Wireless Web Cam for the chicken coop arrived!

Coop will be beside the shop which is about 100' from the house. The wireless network I have in the house doesn't reach that far

I do have a RG6 coaxial cable (CATV) that runs from the house to the shop that isn't in use. A quick web search show that there is a Ethernet to coaxial cable converter!
. Figure out the programing for the web cam. Pan, Tilt, email notification on alarm, sweet

Order the Ethernet to coaxial cable converter and wait

January 25th

I work for a small Independent Telephone Company. I asked out Internet Division for a static IP for my web cam (so I can monitor the coop from anywhere in the world. I get same day service,

But they start talking about port redirection and mapping

January 26th

Ethernet to coaxial cable converter arrives. It is really "plug & play" ! No programing to mess with and I ignored the CD that came with it and it works!
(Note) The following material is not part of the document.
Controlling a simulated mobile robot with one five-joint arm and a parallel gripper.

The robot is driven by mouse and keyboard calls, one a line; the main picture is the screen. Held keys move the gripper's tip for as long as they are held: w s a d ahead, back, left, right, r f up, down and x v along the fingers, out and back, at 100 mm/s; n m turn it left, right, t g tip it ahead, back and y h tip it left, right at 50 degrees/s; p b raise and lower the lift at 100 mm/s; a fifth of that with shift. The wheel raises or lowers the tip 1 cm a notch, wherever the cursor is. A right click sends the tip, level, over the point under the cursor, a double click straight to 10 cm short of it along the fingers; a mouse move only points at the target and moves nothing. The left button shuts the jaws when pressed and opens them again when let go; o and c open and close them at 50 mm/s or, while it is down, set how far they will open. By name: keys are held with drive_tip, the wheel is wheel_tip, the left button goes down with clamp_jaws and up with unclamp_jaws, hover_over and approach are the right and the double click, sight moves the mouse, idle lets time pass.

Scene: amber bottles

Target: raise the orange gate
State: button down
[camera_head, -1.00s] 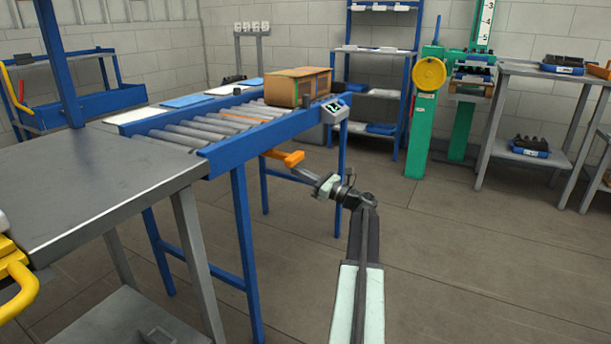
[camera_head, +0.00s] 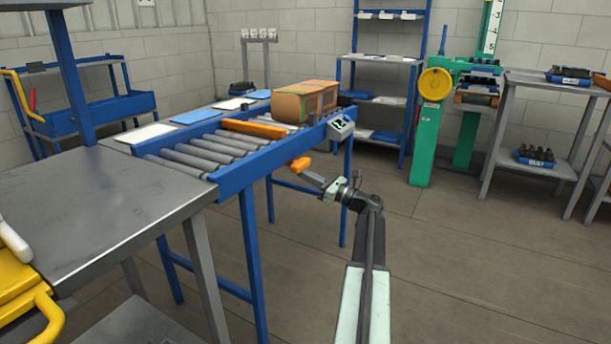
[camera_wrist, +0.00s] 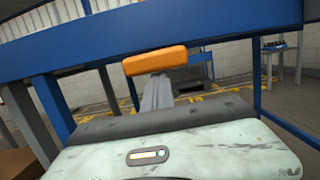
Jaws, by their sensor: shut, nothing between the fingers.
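The orange gate (camera_head: 253,128) stands up as a bar across the roller conveyor (camera_head: 190,160), above the rollers, on the near side of a cardboard box (camera_head: 300,103). An orange handle (camera_head: 299,164) sticks out from the conveyor's blue side rail; it also shows in the wrist view (camera_wrist: 155,60). My gripper (camera_head: 309,177) is shut and empty. Its grey fingertips (camera_wrist: 156,88) are just below the handle in the wrist view. I cannot tell whether they touch it. The link between handle and gate is hidden by the rail.
A small control box (camera_head: 341,126) sits on the rail beyond the handle. A grey table (camera_head: 90,210) adjoins the conveyor at the left. A green press (camera_head: 425,130) and a grey stand (camera_head: 525,130) are at the right. The floor right of my arm is clear.

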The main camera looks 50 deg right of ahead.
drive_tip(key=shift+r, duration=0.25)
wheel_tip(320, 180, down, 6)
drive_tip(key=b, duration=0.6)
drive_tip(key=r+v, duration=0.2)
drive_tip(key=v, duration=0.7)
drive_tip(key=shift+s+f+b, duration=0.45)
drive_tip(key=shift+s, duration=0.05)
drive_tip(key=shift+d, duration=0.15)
Figure out the "port redirection and mapping" in my DSL router and Guess I don't have it figured out

When I get the "port redirection and mapping" figured out I'll post the link so y'all can fall a sleep watching my auto chicken door (sitting on the my work bench) go up at dawn....zzzzzzzzzzzzz....door go down at dusk.

January 27th

The ground needs to be frozen in order for me to be able to get the coop back where I want it (using Planks/plywood, PVC pipe as rollers, chains to trees and a come-a-long
). So I order my coop to be delivered end of the month or February. With Al Bore's "global warming" ground barley freezes before it thaws out again. Think I'll call the Builder and tell him to go ahead and bring it ASAP. Then I can install the auto chicken door, electrical wiring and web cam.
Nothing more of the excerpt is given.